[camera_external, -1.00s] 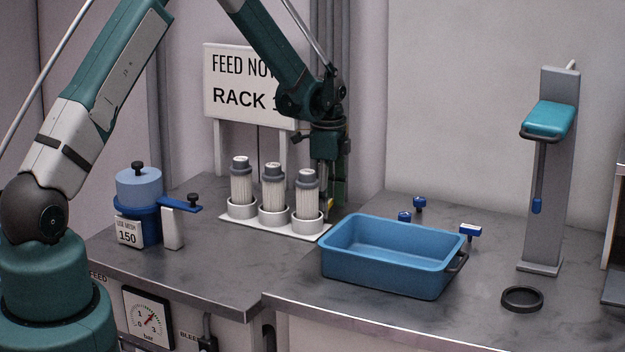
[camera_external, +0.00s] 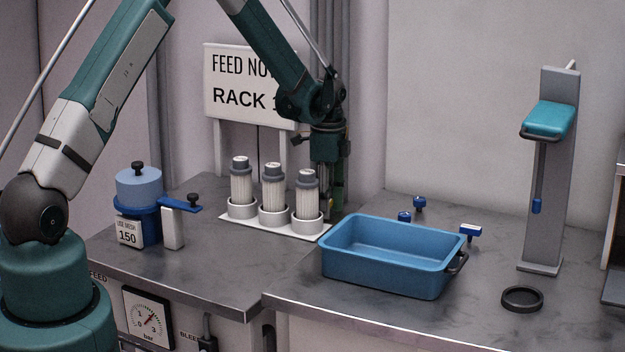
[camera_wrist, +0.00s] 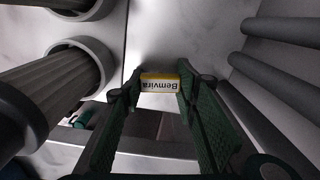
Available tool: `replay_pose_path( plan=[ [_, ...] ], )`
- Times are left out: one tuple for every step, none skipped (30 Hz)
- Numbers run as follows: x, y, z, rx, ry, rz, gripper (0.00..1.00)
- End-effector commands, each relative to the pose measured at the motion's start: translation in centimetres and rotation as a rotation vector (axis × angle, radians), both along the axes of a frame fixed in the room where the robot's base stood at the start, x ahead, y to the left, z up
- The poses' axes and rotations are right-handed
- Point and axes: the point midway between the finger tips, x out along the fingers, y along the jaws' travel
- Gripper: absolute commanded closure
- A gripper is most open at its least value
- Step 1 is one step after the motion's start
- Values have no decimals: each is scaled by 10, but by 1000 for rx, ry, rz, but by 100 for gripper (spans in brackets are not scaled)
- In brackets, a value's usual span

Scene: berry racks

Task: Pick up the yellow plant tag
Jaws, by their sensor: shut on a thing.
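The yellow plant tag (camera_wrist: 170,82), with a white face reading "Bemvira" upside down, sits between my fingertips in the wrist view. My gripper (camera_wrist: 159,84) is shut on it, one finger at each end. In the external view my gripper (camera_external: 328,205) points down just behind and right of the rightmost filter cartridge (camera_external: 307,190), low near the counter. The tag cannot be made out there. Whether it touches the counter is unclear.
Several ribbed cartridges stand in a white rack (camera_external: 280,230) beside my gripper. A blue tub (camera_external: 385,275) lies to the front right. Grey pipes (camera_wrist: 285,85) run close on the right in the wrist view. The sign (camera_external: 222,95) stands behind.

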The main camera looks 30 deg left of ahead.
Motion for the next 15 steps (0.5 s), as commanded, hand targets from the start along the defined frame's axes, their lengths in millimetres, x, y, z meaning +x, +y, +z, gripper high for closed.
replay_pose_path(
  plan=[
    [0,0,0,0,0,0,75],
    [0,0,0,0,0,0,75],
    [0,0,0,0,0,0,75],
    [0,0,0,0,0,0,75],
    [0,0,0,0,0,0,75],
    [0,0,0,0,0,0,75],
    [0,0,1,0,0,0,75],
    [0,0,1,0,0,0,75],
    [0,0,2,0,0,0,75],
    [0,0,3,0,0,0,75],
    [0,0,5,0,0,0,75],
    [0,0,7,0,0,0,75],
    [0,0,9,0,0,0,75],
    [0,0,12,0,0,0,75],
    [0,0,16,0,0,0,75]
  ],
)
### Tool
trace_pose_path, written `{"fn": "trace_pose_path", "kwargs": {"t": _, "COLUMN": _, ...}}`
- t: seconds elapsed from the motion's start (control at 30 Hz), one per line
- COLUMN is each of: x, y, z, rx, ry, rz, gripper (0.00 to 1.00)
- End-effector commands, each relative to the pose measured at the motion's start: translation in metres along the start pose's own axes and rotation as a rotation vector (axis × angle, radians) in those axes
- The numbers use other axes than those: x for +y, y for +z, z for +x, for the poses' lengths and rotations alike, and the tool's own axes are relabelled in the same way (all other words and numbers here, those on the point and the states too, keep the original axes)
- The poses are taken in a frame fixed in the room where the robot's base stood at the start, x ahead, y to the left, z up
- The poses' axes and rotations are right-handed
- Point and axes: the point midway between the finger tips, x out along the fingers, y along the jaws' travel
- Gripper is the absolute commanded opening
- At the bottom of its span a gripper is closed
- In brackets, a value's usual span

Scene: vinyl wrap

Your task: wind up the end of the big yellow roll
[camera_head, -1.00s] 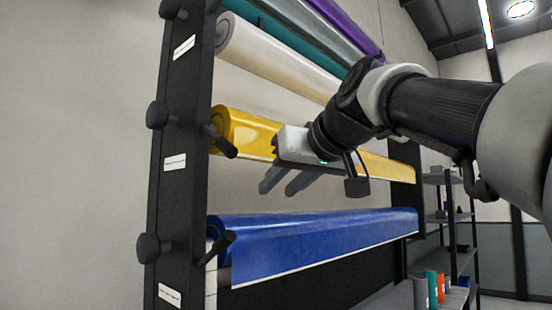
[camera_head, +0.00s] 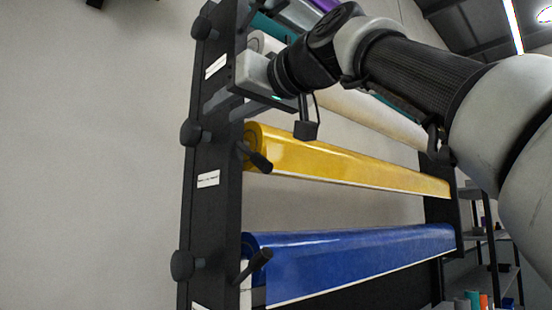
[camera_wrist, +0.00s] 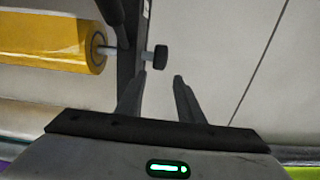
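The big yellow roll (camera_head: 350,163) lies across the rack in the head view, with a short end of film hanging along its lower front edge. A dark crank handle (camera_head: 260,161) sticks out at its left end. In the wrist view the yellow roll (camera_wrist: 45,42) is at the upper left, with a dark knob (camera_wrist: 161,58) beyond its end. My gripper (camera_head: 222,102) is above the roll's left end by the rack post. In the wrist view its two fingers (camera_wrist: 157,82) are apart with nothing between them.
The black rack post (camera_head: 212,215) with several knobs stands close to my gripper. A blue roll (camera_head: 355,258) lies below and a white roll (camera_head: 375,117) above. Bare wall (camera_head: 90,170) fills the left side.

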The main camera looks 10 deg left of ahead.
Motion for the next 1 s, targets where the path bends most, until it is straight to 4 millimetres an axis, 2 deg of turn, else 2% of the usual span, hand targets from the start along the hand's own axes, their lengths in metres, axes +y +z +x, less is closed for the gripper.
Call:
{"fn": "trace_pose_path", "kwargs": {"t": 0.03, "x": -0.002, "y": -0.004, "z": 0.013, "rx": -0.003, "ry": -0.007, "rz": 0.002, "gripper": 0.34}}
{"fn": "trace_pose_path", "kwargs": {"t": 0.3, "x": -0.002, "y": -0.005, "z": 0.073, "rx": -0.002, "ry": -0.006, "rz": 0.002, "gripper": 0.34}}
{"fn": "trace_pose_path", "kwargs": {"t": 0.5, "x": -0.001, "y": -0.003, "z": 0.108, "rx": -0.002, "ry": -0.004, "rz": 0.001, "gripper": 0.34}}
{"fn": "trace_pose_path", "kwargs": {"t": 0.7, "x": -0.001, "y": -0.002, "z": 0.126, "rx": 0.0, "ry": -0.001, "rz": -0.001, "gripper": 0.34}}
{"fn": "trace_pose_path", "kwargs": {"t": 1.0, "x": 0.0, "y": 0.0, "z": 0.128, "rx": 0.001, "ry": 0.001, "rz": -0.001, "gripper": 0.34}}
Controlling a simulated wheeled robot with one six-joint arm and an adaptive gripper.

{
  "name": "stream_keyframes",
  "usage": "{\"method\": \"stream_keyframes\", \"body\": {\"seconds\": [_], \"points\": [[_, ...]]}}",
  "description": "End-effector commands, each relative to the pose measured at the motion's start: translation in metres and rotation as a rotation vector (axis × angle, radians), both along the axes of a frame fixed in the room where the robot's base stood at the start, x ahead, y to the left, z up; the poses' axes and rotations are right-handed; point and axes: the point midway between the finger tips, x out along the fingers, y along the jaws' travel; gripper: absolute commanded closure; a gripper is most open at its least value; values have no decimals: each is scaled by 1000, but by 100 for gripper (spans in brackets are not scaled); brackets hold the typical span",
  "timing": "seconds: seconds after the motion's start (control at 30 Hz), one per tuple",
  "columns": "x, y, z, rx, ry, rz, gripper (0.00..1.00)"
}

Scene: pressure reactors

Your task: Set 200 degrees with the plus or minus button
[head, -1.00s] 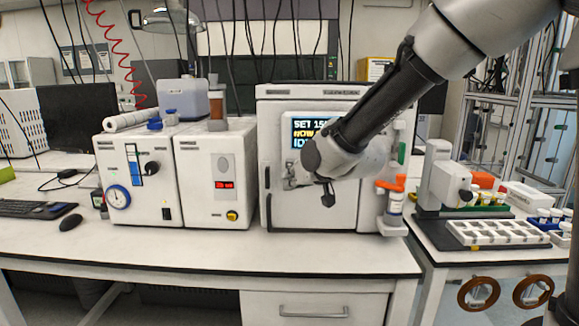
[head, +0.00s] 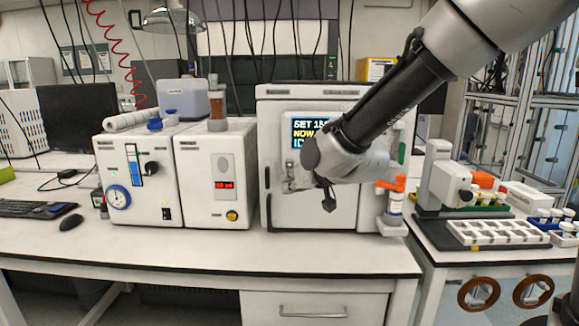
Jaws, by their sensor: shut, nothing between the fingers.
========================================
§ What you are asked to do:
Reproduce the records above exactly, leaving out every picture they contain.

§ Exercise result:
[camera_external, -1.00s] 
[camera_external, +0.00s] 
[camera_wrist, +0.00s] 
Available tool: `replay_pose_path( plan=[ [_, ...] ], )`
- Times are left out: one tuple for every step, none skipped (30 Hz)
- Numbers run as follows: x, y, z, rx, ry, rz, gripper (0.00..1.00)
- End-effector commands, each relative to the pose measured at the motion's start: translation in centimetres and rotation as a rotation vector (axis × angle, radians), both along the axes of a frame fixed in the room where the robot's base stood at the start, x ahead, y to the left, z up
- The poses' axes and rotations are right-handed
- Point and axes: the point midway between the finger tips, x out along the fingers, y along the jaws' travel
- Gripper: absolute commanded closure
- A gripper is most open at its least value
- Step 1 is one step after the motion's start
- Values have no decimals: each is scaled by 10, but by 1000 for rx, ry, rz, but by 100 for gripper (spans in brackets are not scaled)
- In brackets, a value's usual span

Scene: berry racks

Task: Pick up the yellow plant tag
Jaws, by their sensor: shut on a thing.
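The yellow plant tag (camera_wrist: 170,82), with a white face reading "Bemvira" upside down, sits between my fingertips in the wrist view. My gripper (camera_wrist: 159,84) is shut on it, one finger at each end. In the external view my gripper (camera_external: 328,205) points down just behind and right of the rightmost filter cartridge (camera_external: 307,190), low near the counter. The tag cannot be made out there. Whether it touches the counter is unclear.
Several ribbed cartridges stand in a white rack (camera_external: 280,230) beside my gripper. A blue tub (camera_external: 385,275) lies to the front right. Grey pipes (camera_wrist: 285,85) run close on the right in the wrist view. The sign (camera_external: 222,95) stands behind.

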The main camera looks 30 deg left of ahead.
Motion for the next 15 steps (0.5 s), as commanded, hand targets from the start along the defined frame's axes, their lengths in millimetres, x, y, z meaning +x, +y, +z, gripper high for closed.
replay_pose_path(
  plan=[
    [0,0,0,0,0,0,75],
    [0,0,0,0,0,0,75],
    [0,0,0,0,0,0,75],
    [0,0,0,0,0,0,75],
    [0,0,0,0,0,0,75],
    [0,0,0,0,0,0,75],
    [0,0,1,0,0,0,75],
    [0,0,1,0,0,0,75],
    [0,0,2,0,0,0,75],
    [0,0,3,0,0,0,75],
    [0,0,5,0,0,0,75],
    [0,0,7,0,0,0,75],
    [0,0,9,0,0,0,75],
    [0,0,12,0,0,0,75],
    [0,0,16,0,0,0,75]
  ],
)
### Tool
trace_pose_path, written `{"fn": "trace_pose_path", "kwargs": {"t": _, "COLUMN": _, ...}}`
- t: seconds elapsed from the motion's start (control at 30 Hz), one per line
- COLUMN is each of: x, y, z, rx, ry, rz, gripper (0.00 to 1.00)
- End-effector commands, each relative to the pose measured at the motion's start: translation in metres along the start pose's own axes and rotation as a rotation vector (axis × angle, radians) in those axes
- The numbers use other axes than those: x for +y, y for +z, z for +x, for the poses' lengths and rotations alike, and the tool's own axes are relabelled in the same way (all other words and numbers here, those on the point and the states too, keep the original axes)
- The poses are taken in a frame fixed in the room where the robot's base stood at the start, x ahead, y to the left, z up
- The poses' axes and rotations are right-handed
- Point and axes: the point midway between the finger tips, x out along the fingers, y along the jaws' travel
- Gripper is the absolute commanded opening
- At the bottom of its span a gripper is closed
- In brackets, a value's usual span

Scene: vinyl wrap

Your task: wind up the end of the big yellow roll
[camera_head, -1.00s] 
[camera_head, +0.00s] 
[camera_wrist, +0.00s] 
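The big yellow roll (camera_head: 350,163) lies across the rack in the head view, with a short end of film hanging along its lower front edge. A dark crank handle (camera_head: 260,161) sticks out at its left end. In the wrist view the yellow roll (camera_wrist: 45,42) is at the upper left, with a dark knob (camera_wrist: 161,58) beyond its end. My gripper (camera_head: 222,102) is above the roll's left end by the rack post. In the wrist view its two fingers (camera_wrist: 157,82) are apart with nothing between them.
The black rack post (camera_head: 212,215) with several knobs stands close to my gripper. A blue roll (camera_head: 355,258) lies below and a white roll (camera_head: 375,117) above. Bare wall (camera_head: 90,170) fills the left side.

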The main camera looks 10 deg left of ahead.
Motion for the next 1 s, targets where the path bends most, until it is straight to 4 millimetres an axis, 2 deg of turn, else 2% of the usual span, hand targets from the start along the hand's own axes, their lengths in metres, axes +y +z +x, less is closed for the gripper.
Call:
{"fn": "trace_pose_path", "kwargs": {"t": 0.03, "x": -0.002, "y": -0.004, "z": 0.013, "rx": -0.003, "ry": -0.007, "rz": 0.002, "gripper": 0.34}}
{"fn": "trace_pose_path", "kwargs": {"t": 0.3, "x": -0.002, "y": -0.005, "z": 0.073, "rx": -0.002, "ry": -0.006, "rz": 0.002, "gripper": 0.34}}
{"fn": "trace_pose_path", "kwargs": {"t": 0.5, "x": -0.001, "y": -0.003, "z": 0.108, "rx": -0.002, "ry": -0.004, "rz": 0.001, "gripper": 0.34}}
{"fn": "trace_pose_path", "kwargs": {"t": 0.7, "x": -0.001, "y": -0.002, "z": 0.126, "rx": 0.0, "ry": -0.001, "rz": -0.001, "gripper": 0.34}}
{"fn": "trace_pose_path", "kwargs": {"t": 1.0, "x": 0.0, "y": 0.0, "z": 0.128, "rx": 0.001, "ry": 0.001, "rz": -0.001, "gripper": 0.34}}
Controlling a simulated wheeled robot with one six-joint arm and an adaptive gripper.

{
  "name": "stream_keyframes",
  "usage": "{\"method\": \"stream_keyframes\", \"body\": {\"seconds\": [_], \"points\": [[_, ...]]}}",
  "description": "End-effector commands, each relative to the pose measured at the motion's start: translation in metres and rotation as a rotation vector (axis × angle, radians), both along the axes of a frame fixed in the room where the robot's base stood at the start, x ahead, y to the left, z up; the poses' axes and rotations are right-handed; point and axes: the point midway between the finger tips, x out along the fingers, y along the jaws' travel; gripper: absolute commanded closure; a gripper is most open at its least value; values have no decimals: each is scaled by 1000, but by 100 for gripper (spans in brackets are not scaled); brackets hold the typical span",
  "timing": "seconds: seconds after the motion's start (control at 30 Hz), one per tuple",
  "columns": "x, y, z, rx, ry, rz, gripper (0.00..1.00)"
}

Scene: pressure reactors

Your task: Set 200 degrees with the plus or minus button
[head, -1.00s] 
[head, +0.00s] 
Jaws, by their sensor: shut, nothing between the fingers.

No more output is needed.